Di bait pertama, kita merasakan kelelahan emosional yang mendalam. Air mata yang "kehabisan nafas" menunjukkan betapa panjang dan beratnya perjuangan yang telah dijalani. Kitab tebal yang dihadapi oleh tokoh aku dapat dimaknai sebagai simbol dari kehidupan yang penuh dengan tantangan, aturan, dan pengetahuan yang sulit untuk dicerna atau dihadapi sepenuhnya.
Tema
- Kepasrahan dan Pencarian Makna: Tokoh dalam puisi ini menghadapi dilema besar: apakah ia harus terus berjuang atau menyerah? Pertanyaan "haruskah aku berhenti" mencerminkan pergulatan batin yang dirasakan oleh seorang ayah yang mungkin merasa terjebak dalam kewajiban dan tanggung jawabnya. "Ruang berdinding raung" menggambarkan kondisi emosional yang terisolasi, di mana tangisan atau teriakan seolah menjadi satu-satunya bentuk pelampiasan dalam menghadapi tekanan hidup.
- Pencarian Akan Pemahaman: Puisi ini juga berbicara tentang pencarian makna, sebagaimana terlihat pada bait: Cahaya yang berantakan ini / harus kutelan pelan-pelan / sambil mencari arti api Adam... Cahaya yang "berantakan" mungkin merujuk pada informasi atau pengetahuan yang terpecah-pecah dan sulit dipahami. Tokoh aku berusaha "menelan" atau memahami cahaya tersebut, meskipun prosesnya lambat dan melelahkan. Arti "api Adam" di sini mengacu pada mitos penciptaan manusia dan dosa asal. Pencarian makna ini tampaknya merupakan refleksi atas kondisi manusia yang selalu berusaha memahami asal-usul dan tujuan hidupnya, meski harus menghadapi kebingungan dan penderitaan.
- Hubungan Ayah dan Anak: Judul puisi ini memberikan konteks penting bagi pembaca: ini adalah surat atau pesan seorang ayah kepada anaknya, Martin. Meskipun nama Martin hanya disebutkan di judul, peran sentral hubungan ayah-anak ini tetap hadir dalam keseluruhan puisi. Puisi ini mencerminkan kekhawatiran, harapan, dan mungkin rasa tanggung jawab yang dirasakan ayah terhadap masa depan anaknya. Ada perasaan bahwa ayah sedang mencari jalan untuk memberikan pelajaran hidup yang bijak, meskipun dirinya sendiri masih berjuang dengan tantangan hidup.
Simbolisme dalam Puisi
- Kitab Tebal adalah simbol utama dalam puisi ini. Kitab tersebut mungkin mewakili beban hidup yang penuh dengan aturan dan pengetahuan yang sulit, menuntut seseorang untuk terus belajar dan berjuang. Kitab ini bisa juga dilihat sebagai simbol dari pengalaman hidup yang harus dihadapi oleh setiap orang.

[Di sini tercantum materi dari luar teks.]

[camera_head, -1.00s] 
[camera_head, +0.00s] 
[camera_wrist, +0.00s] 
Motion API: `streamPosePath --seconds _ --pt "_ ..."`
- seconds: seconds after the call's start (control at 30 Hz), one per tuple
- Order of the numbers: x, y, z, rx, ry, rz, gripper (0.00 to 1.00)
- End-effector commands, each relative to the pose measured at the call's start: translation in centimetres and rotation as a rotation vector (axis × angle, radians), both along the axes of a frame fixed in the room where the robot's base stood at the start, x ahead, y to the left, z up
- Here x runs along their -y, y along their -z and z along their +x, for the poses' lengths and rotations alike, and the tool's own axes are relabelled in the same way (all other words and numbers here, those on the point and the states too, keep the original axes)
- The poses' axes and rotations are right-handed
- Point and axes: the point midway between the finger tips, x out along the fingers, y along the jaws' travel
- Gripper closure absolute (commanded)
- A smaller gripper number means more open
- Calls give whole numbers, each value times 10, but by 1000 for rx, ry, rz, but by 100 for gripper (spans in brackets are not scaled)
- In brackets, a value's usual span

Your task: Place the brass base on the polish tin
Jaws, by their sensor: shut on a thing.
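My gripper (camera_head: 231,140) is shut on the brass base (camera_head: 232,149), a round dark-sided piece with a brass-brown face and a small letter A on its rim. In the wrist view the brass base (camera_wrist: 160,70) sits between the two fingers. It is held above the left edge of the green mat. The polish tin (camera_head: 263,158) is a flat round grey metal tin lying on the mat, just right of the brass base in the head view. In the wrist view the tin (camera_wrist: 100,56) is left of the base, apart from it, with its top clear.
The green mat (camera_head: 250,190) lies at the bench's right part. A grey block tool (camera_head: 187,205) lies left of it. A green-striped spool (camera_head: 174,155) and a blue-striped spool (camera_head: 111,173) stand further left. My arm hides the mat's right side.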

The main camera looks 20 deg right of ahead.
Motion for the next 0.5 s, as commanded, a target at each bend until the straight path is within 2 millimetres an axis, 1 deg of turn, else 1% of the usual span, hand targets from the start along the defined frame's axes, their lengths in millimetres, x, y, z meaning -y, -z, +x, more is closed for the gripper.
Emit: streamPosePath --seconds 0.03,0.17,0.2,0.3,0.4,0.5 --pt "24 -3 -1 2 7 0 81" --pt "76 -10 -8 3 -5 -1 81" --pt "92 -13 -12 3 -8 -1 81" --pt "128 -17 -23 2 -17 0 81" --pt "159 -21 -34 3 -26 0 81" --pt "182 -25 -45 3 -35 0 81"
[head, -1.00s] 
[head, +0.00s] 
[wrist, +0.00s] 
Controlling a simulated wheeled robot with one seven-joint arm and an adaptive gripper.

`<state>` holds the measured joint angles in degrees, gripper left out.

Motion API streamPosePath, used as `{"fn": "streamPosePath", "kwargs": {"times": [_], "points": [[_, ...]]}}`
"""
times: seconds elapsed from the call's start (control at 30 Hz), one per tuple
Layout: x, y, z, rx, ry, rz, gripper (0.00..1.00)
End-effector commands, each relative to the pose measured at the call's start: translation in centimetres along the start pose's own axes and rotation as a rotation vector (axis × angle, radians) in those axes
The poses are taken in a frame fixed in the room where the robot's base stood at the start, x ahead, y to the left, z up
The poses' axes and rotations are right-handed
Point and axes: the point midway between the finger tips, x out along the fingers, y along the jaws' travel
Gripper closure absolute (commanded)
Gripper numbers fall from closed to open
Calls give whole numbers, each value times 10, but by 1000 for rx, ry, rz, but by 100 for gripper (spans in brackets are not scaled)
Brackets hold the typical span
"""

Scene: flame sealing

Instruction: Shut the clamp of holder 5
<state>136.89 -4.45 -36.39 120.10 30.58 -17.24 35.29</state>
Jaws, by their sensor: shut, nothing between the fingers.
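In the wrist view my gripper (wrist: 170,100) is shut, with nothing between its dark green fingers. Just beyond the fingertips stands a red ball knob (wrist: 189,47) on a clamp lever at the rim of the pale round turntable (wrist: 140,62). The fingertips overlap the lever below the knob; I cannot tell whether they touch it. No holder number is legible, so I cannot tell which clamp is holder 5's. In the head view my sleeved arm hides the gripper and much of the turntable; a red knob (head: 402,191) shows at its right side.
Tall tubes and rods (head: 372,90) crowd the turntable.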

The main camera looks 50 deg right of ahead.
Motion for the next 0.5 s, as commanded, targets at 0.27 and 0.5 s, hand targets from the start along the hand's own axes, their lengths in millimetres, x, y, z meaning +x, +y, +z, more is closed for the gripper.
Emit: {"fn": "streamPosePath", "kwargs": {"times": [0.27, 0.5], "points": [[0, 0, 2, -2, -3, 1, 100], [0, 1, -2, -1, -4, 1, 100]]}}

- Air Mata yang Kehabisan Nafas melambangkan kelelahan emosional yang mendalam. Tidak hanya fisik, tetapi tokoh aku telah mencapai titik di mana emosinya terasa habis, dan tidak ada lagi yang bisa ia luapkan meskipun rasa sakit itu tetap ada.
- Api Adam adalah simbol dari dosa asal dan penciptaan manusia, menggambarkan pergulatan manusia dengan moralitas, keinginan, dan pencarian makna yang lebih besar tentang eksistensi. Pencarian ini terkait dengan rasa bersalah dan perjuangan manusia dalam memahami keberadaannya.
Puisi "Kepada Anakku Martin" karya Gerson Poyk adalah refleksi mendalam tentang kehidupan, pergulatan batin, dan hubungan antara orang tua dan anak. Melalui simbol-simbol seperti kitab tebal, air mata yang kehabisan nafas, dan api Adam, Poyk menggambarkan pencarian manusia akan makna dan kepasrahan dalam menghadapi beban hidup. Tokoh aku dalam puisi ini mencerminkan kelelahan yang dirasakan oleh banyak orang saat berhadapan dengan tekanan hidup, namun tetap bertahan dengan harapan akan pemahaman dan penghiburan.
Dengan gaya bahasa yang sederhana tetapi kuat, puisi ini mengajak pembaca untuk merenungkan kondisi kehidupan yang penuh tantangan dan bagaimana, di tengah kesulitan tersebut, ada kebutuhan untuk terus mencari makna dan pengertian.
Karya: Gerson Poyk
Biodata Gerson Poyk:
- Gerson Poyk (nama lengkap Herson Gubertus Gerson Poyk dan nama panggilan Be'a) lahir pada tanggal 16 Juni 1931 di Namodele, Pulau Rote (Timur), Nusa Tenggara Timur.
- Gerson Poyk meninggal dunia pada tanggal 24 Februari 2017 di Rumah Sakit Hermina, Depok, Jawa Barat.